### AVAILABLE RECORDS

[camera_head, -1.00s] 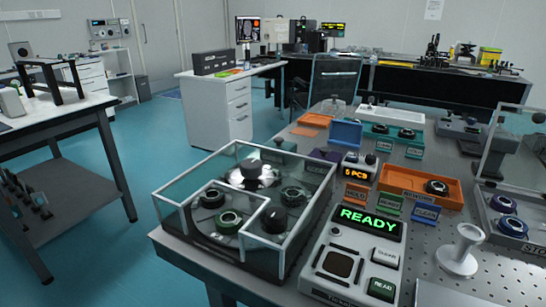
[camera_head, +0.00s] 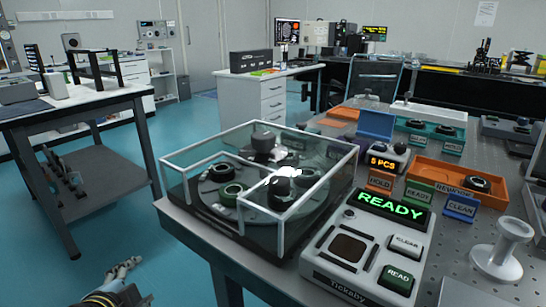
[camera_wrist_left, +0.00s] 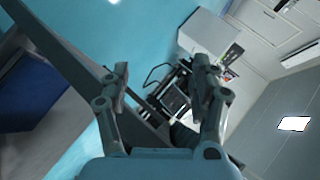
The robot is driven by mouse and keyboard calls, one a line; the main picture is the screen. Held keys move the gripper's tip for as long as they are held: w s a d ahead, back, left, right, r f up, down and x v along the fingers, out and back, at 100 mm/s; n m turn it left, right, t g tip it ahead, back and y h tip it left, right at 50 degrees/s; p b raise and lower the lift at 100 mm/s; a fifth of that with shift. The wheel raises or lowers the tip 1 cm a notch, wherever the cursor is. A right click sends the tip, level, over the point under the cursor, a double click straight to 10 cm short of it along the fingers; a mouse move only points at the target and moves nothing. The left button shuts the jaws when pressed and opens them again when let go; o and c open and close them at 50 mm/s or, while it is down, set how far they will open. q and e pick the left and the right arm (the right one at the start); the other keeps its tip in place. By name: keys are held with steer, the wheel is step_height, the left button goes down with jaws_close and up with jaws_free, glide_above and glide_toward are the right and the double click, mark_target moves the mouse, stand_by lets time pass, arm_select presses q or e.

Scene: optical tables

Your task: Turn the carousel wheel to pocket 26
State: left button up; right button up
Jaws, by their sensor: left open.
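The carousel wheel (camera_head: 208,203) is a grey disc inside a clear case with white edges (camera_head: 173,180), at the near left corner of the perforated table. A dark knob (camera_head: 283,195) stands at the case's near right side. I cannot read any pocket number. My left gripper (camera_head: 126,266) shows at the bottom left of the head view, low and apart from the case. In the left wrist view its fingers (camera_wrist_left: 160,80) are spread with nothing between them. My right gripper is out of view.
A console (camera_head: 348,249) with a green READY display stands right of the case. A white spool-like stand (camera_head: 497,262) is at right. A side table (camera_head: 68,120) stands left, with open floor between.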

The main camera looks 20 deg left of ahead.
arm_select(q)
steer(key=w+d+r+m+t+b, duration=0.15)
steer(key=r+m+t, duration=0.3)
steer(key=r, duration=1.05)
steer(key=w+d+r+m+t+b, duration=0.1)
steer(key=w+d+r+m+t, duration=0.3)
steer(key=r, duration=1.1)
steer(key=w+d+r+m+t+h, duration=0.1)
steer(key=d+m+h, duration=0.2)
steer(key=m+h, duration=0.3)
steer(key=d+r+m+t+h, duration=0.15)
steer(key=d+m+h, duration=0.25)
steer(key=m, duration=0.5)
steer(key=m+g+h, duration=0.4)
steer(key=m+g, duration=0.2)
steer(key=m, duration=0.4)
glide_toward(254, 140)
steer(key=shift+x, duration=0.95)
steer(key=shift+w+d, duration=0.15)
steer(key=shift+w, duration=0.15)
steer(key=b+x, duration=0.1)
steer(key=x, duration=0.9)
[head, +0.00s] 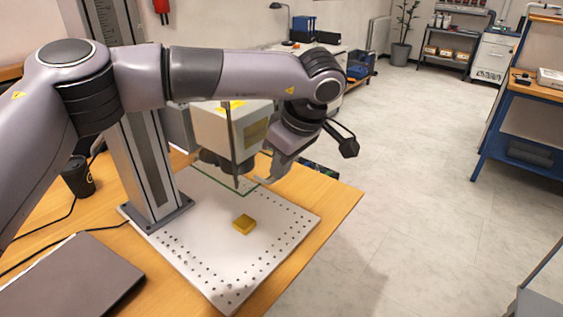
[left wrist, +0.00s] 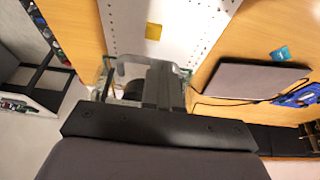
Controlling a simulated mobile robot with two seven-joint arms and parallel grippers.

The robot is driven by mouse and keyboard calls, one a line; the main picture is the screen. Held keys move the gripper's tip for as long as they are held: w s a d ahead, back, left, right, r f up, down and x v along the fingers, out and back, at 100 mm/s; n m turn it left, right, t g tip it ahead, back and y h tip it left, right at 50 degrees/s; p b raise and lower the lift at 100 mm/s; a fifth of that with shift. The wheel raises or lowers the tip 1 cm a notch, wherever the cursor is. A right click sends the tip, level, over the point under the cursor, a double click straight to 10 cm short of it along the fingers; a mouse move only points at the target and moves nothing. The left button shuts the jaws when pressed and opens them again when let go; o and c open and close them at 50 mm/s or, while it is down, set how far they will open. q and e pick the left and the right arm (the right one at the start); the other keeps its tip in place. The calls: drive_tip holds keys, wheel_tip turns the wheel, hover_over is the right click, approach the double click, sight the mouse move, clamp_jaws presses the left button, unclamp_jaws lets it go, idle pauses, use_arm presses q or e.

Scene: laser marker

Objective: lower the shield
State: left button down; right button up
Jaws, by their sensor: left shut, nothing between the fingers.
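The shield (head: 214,178) is a clear pane with a green edge below the marker head, above the perforated plate. It looks roughly level in the head view, though my arm and the marker head hide part of it. My left gripper (head: 262,181) is shut and empty at the shield's right side. In the left wrist view my left gripper (left wrist: 158,84) overlaps the clear shield (left wrist: 128,70). I cannot tell whether they touch. The laser marker head (head: 228,130) hangs from the column. A yellow block (head: 244,224) lies on the plate, also visible in the left wrist view (left wrist: 153,31). My right gripper is out of view.
The perforated plate (head: 225,275) lies on the wooden table (head: 340,205). A closed laptop (head: 75,278) and a black cup (head: 78,177) are at the left. A column (head: 150,165) stands on the plate's back left.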

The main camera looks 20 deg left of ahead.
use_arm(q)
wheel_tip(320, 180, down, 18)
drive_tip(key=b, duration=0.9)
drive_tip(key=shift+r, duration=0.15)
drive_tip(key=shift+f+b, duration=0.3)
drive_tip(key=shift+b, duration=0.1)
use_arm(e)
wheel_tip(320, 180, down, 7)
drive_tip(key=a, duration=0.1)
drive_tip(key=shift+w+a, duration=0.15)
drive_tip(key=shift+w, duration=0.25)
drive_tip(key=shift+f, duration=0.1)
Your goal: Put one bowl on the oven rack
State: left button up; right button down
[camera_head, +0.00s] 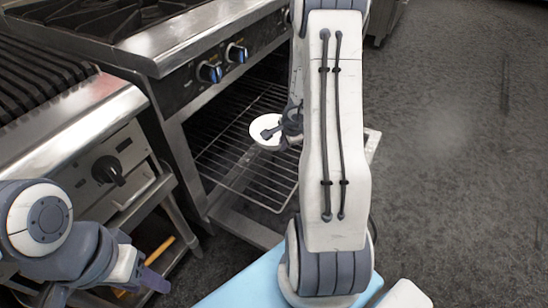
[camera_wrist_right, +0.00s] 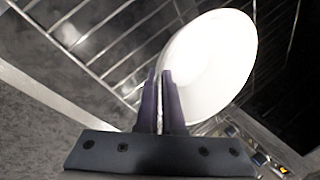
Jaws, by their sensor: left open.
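The white bowl (camera_head: 262,131) is over the pulled-out oven rack (camera_head: 232,184) in the head view; I cannot tell whether it rests on the bars. My right gripper (camera_head: 272,131) is at the bowl, reaching in from the right. In the right wrist view, my right gripper's fingers (camera_wrist_right: 160,88) are close together on the rim of the bowl (camera_wrist_right: 213,62), with rack bars (camera_wrist_right: 88,68) behind. My left gripper (camera_head: 152,272) is open and empty at the lower left, away from the bowl.
A second cooking unit (camera_head: 110,172) with a dark knob is at the left, with a shelf below holding an orange item (camera_head: 160,249). A light blue surface (camera_head: 243,287) is at the bottom. Grey floor is free at the right.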

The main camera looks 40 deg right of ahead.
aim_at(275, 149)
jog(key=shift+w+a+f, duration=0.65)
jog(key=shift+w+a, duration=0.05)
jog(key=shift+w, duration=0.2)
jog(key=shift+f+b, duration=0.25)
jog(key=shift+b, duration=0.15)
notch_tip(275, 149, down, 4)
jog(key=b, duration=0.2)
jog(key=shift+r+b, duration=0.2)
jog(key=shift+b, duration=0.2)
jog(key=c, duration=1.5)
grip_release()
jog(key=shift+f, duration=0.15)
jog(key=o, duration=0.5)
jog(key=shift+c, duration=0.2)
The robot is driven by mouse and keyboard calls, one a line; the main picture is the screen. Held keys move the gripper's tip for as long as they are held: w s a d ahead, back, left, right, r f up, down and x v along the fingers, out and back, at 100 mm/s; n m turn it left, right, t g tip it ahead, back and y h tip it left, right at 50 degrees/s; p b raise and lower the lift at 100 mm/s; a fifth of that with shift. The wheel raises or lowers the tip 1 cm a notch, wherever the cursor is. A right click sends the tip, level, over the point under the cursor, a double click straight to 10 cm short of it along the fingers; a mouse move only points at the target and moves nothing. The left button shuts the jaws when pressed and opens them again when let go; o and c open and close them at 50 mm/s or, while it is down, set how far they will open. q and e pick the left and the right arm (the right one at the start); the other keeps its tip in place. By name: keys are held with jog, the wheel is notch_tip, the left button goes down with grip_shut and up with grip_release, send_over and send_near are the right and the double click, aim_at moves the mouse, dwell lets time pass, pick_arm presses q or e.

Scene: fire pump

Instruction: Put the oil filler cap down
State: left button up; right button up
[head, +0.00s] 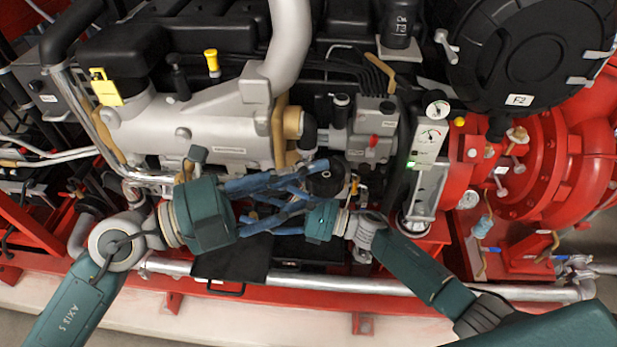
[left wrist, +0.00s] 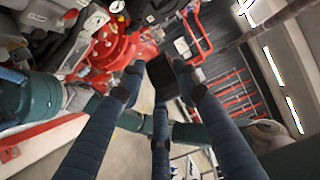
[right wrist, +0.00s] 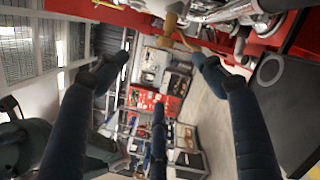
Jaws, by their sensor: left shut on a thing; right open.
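My left gripper (head: 318,177) reaches in from the left across the front of the engine. Its blue fingers point right and are shut on a thing, which I take to be the oil filler cap. A dark shape (left wrist: 161,80) lies between its fingertips in the left wrist view, but I cannot make out its outline for sure. My right gripper (head: 247,212) comes from the right with its fingers pointing left, open. In the head view the two sets of fingers overlap. The right wrist view also shows the open right fingers (right wrist: 165,62), with nothing held between them.
The grey engine (head: 215,125) stands behind both grippers. A black plate (head: 230,264) with a handle lies below the fingers. A silver pipe (head: 370,286) runs along the red frame. A gauge panel (head: 429,140) and the red pump (head: 545,165) are at right.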

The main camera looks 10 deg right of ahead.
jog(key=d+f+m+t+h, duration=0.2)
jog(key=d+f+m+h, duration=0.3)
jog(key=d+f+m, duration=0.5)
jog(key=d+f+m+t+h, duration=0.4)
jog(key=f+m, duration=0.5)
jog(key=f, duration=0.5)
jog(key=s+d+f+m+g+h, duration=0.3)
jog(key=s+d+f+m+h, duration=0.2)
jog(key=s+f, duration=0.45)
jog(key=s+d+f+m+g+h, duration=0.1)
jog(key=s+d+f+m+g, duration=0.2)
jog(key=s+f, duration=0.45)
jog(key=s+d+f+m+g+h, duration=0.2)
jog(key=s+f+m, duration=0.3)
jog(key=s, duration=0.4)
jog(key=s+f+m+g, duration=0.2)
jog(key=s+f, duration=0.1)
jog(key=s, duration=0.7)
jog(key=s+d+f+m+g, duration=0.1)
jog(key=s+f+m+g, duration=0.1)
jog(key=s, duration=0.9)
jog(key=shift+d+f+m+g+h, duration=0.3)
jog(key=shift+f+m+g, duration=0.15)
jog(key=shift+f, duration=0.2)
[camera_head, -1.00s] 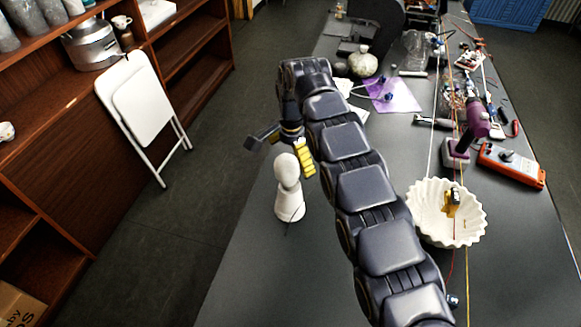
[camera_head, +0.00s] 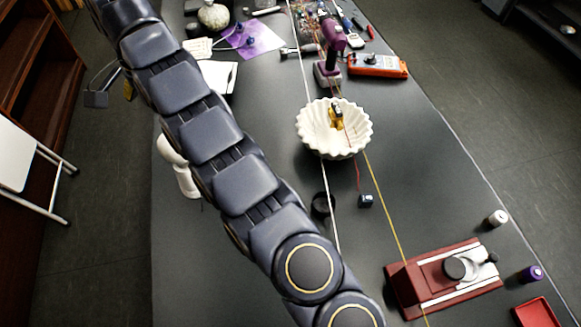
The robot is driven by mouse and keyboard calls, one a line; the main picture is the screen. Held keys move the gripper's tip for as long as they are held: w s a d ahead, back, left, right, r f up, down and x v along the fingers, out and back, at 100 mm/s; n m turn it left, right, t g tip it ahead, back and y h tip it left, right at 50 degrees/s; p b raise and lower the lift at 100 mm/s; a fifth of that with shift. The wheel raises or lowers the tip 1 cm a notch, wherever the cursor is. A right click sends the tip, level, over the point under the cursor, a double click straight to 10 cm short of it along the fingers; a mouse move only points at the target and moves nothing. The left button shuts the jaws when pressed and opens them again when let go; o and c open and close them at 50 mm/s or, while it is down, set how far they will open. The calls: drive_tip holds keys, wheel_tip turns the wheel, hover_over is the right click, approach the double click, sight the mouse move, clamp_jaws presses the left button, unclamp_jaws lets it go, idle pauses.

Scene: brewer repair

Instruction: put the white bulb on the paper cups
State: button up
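The white rounded bulb (camera_head: 169,147) shows at the left side of the table, partly covered by my arm. Directly below it in the picture, the white paper cups (camera_head: 188,183) stand near the table's left edge, also partly covered. The bulb appears to rest on top of the cups; my arm hides part of where they meet. My gripper (camera_head: 113,92) is up and left of the bulb, apart from it. Its dark finger and yellow finger are spread with a gap, and I see nothing held between them. Part of the gripper is behind my arm.
A white fluted bowl (camera_head: 302,128) stands mid-table, with a purple tool (camera_head: 328,70) and orange meter (camera_head: 377,65) behind. A red-based device (camera_head: 410,290) is front right. A white folding chair (camera_head: 14,155) stands left.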

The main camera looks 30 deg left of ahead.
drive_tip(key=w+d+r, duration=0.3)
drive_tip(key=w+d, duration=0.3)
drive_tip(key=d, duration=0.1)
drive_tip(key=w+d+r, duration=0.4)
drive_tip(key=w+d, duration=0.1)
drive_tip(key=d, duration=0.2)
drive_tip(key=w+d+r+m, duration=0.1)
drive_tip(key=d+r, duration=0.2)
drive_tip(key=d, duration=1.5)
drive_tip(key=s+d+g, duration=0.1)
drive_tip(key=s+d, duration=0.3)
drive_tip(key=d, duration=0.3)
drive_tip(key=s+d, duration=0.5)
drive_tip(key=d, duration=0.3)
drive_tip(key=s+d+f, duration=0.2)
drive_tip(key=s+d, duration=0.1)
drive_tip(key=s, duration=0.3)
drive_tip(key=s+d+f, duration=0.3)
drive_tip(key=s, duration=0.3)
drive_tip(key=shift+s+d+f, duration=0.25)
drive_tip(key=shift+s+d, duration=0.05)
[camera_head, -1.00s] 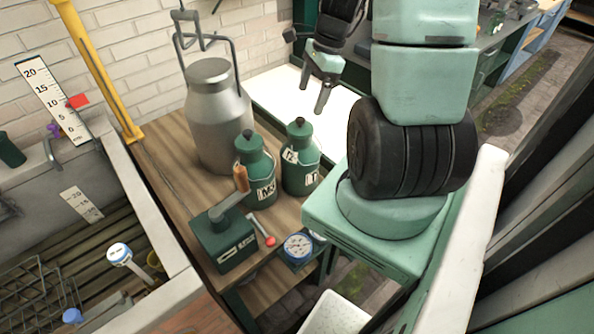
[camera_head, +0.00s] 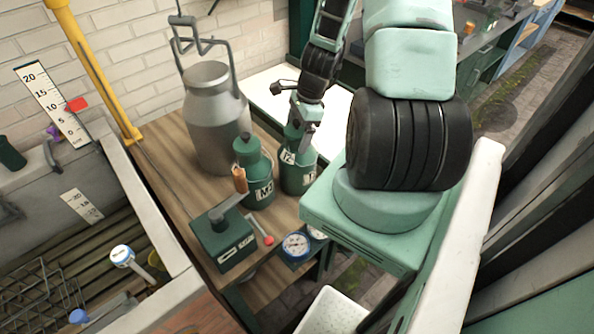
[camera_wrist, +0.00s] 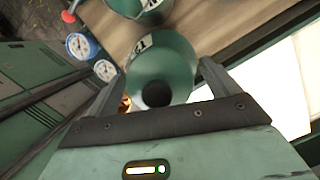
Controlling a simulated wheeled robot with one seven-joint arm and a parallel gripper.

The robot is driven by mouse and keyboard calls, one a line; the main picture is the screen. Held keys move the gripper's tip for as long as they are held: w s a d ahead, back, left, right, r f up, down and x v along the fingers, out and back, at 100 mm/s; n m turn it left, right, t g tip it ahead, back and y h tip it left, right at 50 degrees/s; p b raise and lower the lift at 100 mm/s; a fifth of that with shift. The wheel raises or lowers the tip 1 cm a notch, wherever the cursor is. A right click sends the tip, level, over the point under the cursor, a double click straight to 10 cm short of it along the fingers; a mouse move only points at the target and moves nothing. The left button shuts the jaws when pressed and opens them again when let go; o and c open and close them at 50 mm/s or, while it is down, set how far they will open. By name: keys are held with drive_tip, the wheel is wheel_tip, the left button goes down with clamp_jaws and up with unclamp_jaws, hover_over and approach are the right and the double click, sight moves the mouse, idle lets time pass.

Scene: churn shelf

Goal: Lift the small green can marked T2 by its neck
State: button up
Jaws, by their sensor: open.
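The small green can (camera_head: 296,181) stands upright on the wooden table, the right one of two green cans. Its white label seems to read T2, though it is partly blurred. My gripper (camera_head: 304,130) is at the top of this can and hides part of its neck and lid. In the wrist view, the green can (camera_wrist: 165,57) lies between the spread fingers of my gripper (camera_wrist: 159,78), with its dark round knob near the palm. The fingers are open, one on each side. I cannot tell whether either touches the neck.
A second green can (camera_head: 258,187) stands close on the left. A large grey metal churn (camera_head: 214,115) stands behind. A green crank box (camera_head: 222,240) and a blue-rimmed gauge (camera_head: 296,245) are in front. A white surface (camera_head: 268,93) lies behind at right.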

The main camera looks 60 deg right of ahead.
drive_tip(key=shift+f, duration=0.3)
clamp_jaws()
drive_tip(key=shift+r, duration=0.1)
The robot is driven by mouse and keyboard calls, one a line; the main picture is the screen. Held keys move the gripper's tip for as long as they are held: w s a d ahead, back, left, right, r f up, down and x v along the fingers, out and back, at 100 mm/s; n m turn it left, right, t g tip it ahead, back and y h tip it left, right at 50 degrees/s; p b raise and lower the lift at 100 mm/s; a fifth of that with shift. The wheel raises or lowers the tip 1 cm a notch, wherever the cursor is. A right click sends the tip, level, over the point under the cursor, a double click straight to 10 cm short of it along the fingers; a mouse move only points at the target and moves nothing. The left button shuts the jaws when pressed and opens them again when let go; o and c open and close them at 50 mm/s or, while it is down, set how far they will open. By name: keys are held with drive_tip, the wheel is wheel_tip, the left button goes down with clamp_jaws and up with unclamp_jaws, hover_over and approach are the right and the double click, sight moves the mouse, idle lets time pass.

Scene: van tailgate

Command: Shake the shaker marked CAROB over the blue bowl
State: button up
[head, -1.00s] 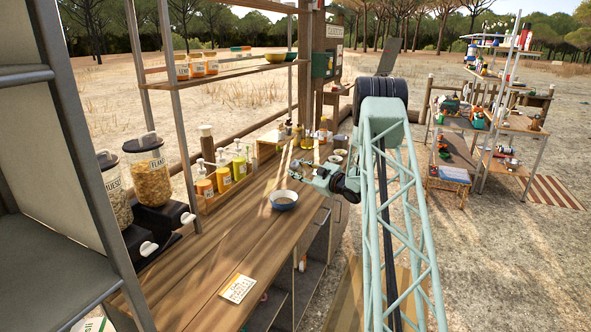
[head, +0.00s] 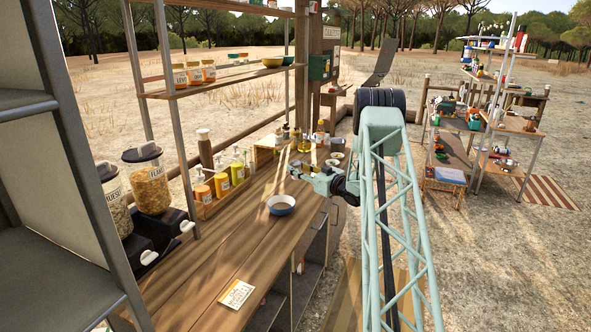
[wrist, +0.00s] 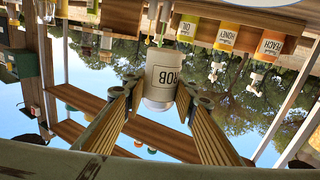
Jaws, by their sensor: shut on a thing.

### YOUR TASK
Collect each line holding the string "Controlling".

### SOLUTION TO THE EXERCISE
Controlling a simulated mobile robot with two seven-joint arms and parallel grippers.
Controlling a simulated wheeled robot with one seven-joint arm and a parallel gripper.

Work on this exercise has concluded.